Interesting to specify the soldiers in particular; Constantine died in a minor action outside Aquileia, not a pitched battle between armies, and his body was thrown into the nearby Alsa River.

The Party Begins

And so, however our weariness was cast aside, we retrieved our dinner clothes and were led into the next room. In it, three couches were laid out and the remaining preparation for magnificent things was most splendidly on show. So after we were asked to, we lied down, and after a marvelous first course started, we were flooded by wine—and it was Falernian.

Vtcunque ergo lassitudine abiecta cenatoria repetimus et in proximam cellam ducti sumus, in qua tres lecti strati erant et reliquus lautitiarum apparatus splendidissime expositus. Iussi ergo discubuimus, et gustatione mirifica initiati vino etiam Falerno inundamur.

—Petronius, Satyricon 21

Arnobius on the Gods

The reaper’s scythe, for instance, which is attributed to Saturn—that had been something to inspire fear in mortals, that they should prefer to live peaceably and cast off their malicious desires; and Janus, with his doubled head, or that toothy key by which he is distinguished; Jupiter, with a cloak and beard, holding in his right hand a piece of kindling fashioned like a lightning bolt; that gauntlet of Juno, or the little girl lurking under a soldier’s helmet; the mother of the Gods, with her drum; the muses, with their flute sand with their lutes; winged Mercury; shining Asclepius, with his serpent-bearing staff; Ceres, with her large breasts, or the drinking cup hanging in Liber’s right hand; Mulciber, with his craftsman’s clothes, or Fortune, with her horn filled with apples, figs, and autumn’s bounty; Diana, with her thighs half-covered, or Venus, naked and stirring up desire; Anubis, with his dog face, or Priapus, less important than his own genitals.

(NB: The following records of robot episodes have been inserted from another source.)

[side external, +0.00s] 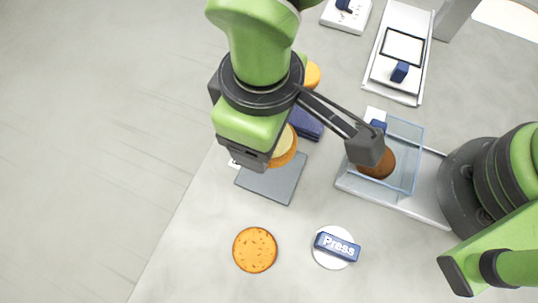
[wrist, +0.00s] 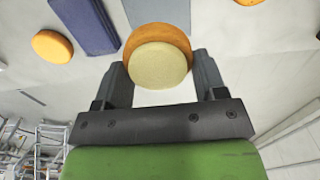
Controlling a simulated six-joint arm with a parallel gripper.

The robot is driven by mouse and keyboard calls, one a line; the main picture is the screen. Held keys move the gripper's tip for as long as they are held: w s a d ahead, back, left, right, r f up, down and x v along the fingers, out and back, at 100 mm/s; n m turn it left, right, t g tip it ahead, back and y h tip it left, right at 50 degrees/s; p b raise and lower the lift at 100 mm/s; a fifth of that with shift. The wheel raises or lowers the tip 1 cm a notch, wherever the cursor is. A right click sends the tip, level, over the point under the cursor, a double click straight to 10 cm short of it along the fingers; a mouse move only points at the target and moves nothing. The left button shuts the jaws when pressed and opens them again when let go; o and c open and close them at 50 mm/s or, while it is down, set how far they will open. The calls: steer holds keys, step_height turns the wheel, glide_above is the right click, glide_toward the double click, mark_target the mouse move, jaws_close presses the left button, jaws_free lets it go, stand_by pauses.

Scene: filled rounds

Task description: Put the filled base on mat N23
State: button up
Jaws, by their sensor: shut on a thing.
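The filled base, an orange-brown round with a cream disc on top (side external: 285,145), is between my gripper's fingers. It also shows in the wrist view (wrist: 160,65), with a finger on either side. My gripper (wrist: 160,77) is shut on it; in the side view my wrist hides the fingers and part of the base. A grey mat (side external: 275,182) lies just below the base in the side view, and its far part shows beyond the base in the wrist view (wrist: 160,12). Its label is mostly hidden, so I cannot read N23. The base's height above the mat is unclear.
A dark blue mat (side external: 306,122) lies behind the grey one, with an orange round (side external: 313,75) beyond. A speckled orange round (side external: 255,249) and a Press button (side external: 336,247) are in front. A clear box (side external: 405,150) around a brown round (side external: 378,165) stands right.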

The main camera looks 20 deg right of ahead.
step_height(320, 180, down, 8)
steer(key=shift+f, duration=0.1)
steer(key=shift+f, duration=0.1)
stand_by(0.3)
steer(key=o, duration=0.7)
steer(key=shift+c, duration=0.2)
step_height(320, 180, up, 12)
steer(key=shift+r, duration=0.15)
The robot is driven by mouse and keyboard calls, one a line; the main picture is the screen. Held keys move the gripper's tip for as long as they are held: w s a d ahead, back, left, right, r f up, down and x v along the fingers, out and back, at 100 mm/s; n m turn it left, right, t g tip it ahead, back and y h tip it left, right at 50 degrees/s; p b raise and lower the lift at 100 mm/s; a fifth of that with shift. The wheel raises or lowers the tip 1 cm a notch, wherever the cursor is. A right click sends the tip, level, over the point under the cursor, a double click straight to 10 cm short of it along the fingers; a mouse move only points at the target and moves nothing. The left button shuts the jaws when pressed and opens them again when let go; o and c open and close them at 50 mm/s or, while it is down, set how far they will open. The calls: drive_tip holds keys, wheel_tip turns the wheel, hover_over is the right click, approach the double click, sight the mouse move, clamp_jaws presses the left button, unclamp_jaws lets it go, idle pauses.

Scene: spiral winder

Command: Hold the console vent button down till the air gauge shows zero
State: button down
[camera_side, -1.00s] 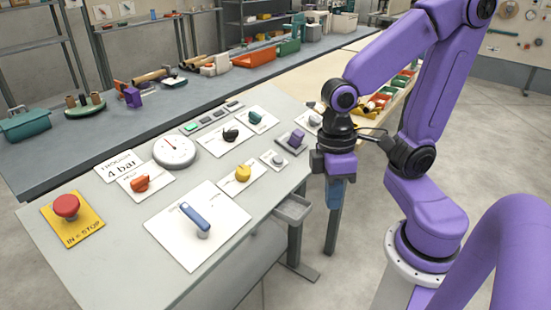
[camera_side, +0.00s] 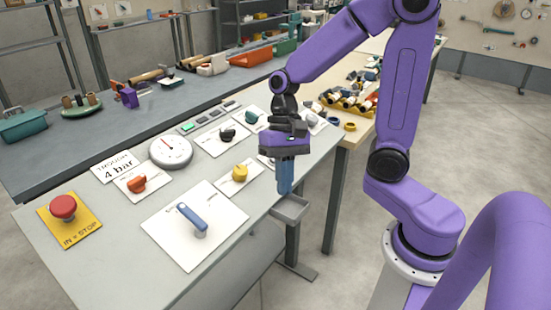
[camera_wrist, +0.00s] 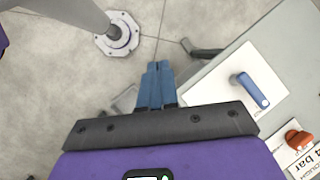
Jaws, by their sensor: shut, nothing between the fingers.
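No label in view clearly reads as vent. A small pale round control on a white plate, seen earlier at the console's right side, is now mostly hidden behind my gripper (camera_side: 285,190). My gripper's blue fingers are together and empty, pointing down near the console's right edge. In the wrist view the shut fingertips (camera_wrist: 157,66) show over floor, left of the console.
The console carries a red stop button (camera_side: 63,207), an orange knob (camera_side: 137,184), a blue lever (camera_side: 193,217), a yellow knob (camera_side: 240,173), a black knob (camera_side: 227,135) and a teal knob (camera_side: 251,117).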

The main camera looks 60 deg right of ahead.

Falx messoria scilicet, quae est attributa Saturno, metum fuerat iniectura mortalibus, vitam vellent ut pacificam degere ac malitiosas abicere voluntates, fronte Ianus ancipiti aut dentata illa qua insignitus est clavis, riciniatus Iuppiter atque barbatus, dextra fomitem sustinens perdolatum in fulminis morem, Iunonius ille caestus, aut militari sub galea puellula delitiscens, deum Mater <cum> tympano, cum tibiis et cum psalteriis Musae, Mercurius pinnatus, anguifero nitens Aesculapius baculo, Caeres mammis cum grandibus aut in Liberi dextera pendens potorius cantharus, Mulciber fabrili cum habitu aut Fortuna cum cornu pomis ficis aut frugibus autumnalibus pleno, semitectis femoribus Diana aut ad libidinem concitans Venus nuda, Anubis canina cum facie aut genitalibus propriis inferior Priapus.

—Arnobius, Adversus nationes 6.25.1

Another Latin author specifying Liber (and Mulciber!) instead of Dionysus/Bacchus; see the post on Jerome here. I also love how the fear-inspiring attributes get less and less fear-inspiring as the passage goes on, right up until the kicker.

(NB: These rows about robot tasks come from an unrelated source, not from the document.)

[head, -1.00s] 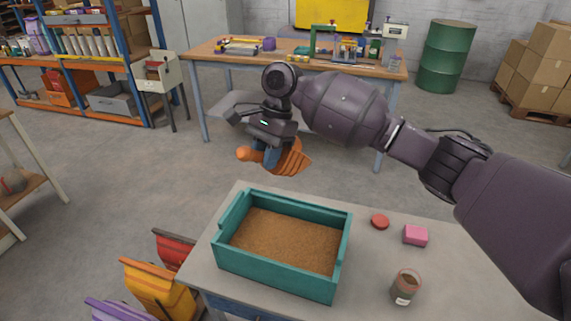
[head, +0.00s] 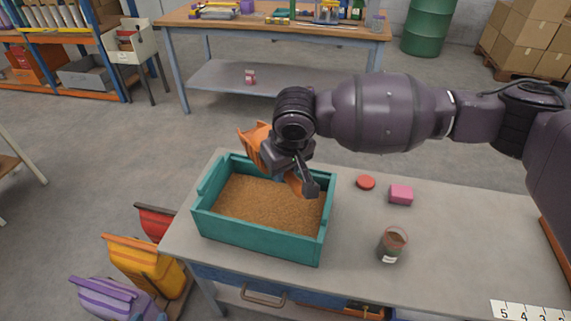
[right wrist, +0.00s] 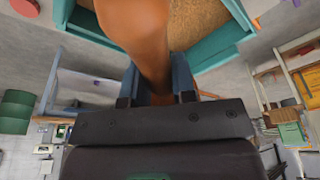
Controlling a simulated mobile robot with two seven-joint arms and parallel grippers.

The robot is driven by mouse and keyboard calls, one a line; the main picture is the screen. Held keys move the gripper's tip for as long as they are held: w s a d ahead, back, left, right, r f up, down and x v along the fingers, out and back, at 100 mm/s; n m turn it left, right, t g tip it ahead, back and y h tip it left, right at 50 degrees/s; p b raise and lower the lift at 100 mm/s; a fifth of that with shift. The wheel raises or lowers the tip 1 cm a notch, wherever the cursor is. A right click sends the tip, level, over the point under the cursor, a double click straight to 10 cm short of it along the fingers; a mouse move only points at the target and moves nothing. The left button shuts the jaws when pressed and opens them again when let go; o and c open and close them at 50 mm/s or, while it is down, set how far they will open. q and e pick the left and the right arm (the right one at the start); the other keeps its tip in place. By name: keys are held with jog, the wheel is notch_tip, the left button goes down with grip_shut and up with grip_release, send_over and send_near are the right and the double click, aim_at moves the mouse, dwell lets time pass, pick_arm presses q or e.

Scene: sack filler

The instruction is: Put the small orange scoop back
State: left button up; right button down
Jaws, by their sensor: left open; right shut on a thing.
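The small orange scoop (head: 255,141) is in my right gripper (head: 287,178), held over the far side of the teal bin. Its ribbed bowl points up and left, and its other end shows below the gripper. The right wrist view shows the orange scoop (right wrist: 138,30) between the blue-grey fingers of my right gripper (right wrist: 160,88). The teal bin (head: 262,242) stands on the grey table and holds brown grainy material. I cannot tell whether the scoop touches the bin's rim. My left gripper is not in view.
A red disc (head: 366,182), a pink block (head: 401,195) and a glass jar (head: 392,244) with brown contents stand right of the bin. Red, yellow and purple sacks (head: 145,262) stand at the lower left. A workbench (head: 270,28) is behind.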

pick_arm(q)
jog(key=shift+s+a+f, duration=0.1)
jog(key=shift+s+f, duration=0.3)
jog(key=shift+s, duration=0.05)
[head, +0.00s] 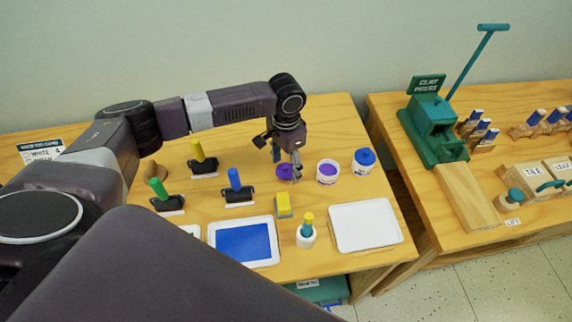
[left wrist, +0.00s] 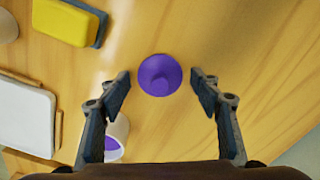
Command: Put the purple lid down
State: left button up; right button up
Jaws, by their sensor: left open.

Theodahad on Roman Exports

After the commencement of our rule was happily announced to you, conscript fathers, an agreeable occasion for discussion fell to us: that you acknowledge that we have chosen a judge whose speaking might adorn us. For the glory of the Republic lies in an eloquent quaestor who seems in our opinion to be the best at communicating and who keeps the laws of our forebears with firm resolve.

This is Patricius, honored already by words themselves, for he delights in perpetual praise given that his name is honorable. His studies at Rome produced his flowing way of speaking; he shows that his skills are deserving of the place’s value. For whoever has been able to learn there has earned praise everywhere: there, the Latin language is pure; there, sparkling words are learned with complete elegance. Other regions send out their lively balms and fragrant incense; Rome sends out eloquence, and nothing sweeter has been heard.

Post primordia nostri imperii vobis feliciter nuntiata congrua nobis contigit, patres conscripti, causa sermonis ut iudicem nos cognoscatis elegisse, cuius nos lingua possit ornare. quaestor enim eloquens rei publicae decus est, qui et vota nostra optime videatur edicere et antiquorum iura firmo consilio custodire.

Hic est enim Patricius suis iam vocabulis honoratus: nam perpetua fruitur laude, cui est honor in nomine: cuius affluentem facundiam studia Romana genuerunt: ostentans merito de loci dignitate peritiam. nam qui illic potuit imbui, meruit ubique laudari: ibi defaecatus sermo Latinus est: ibi discuntur verba toto nitore lucentia. aliae regiones viva balsama et olentia tura transmittant: Roma tradit eloquium, quo suavius nil sit auditum.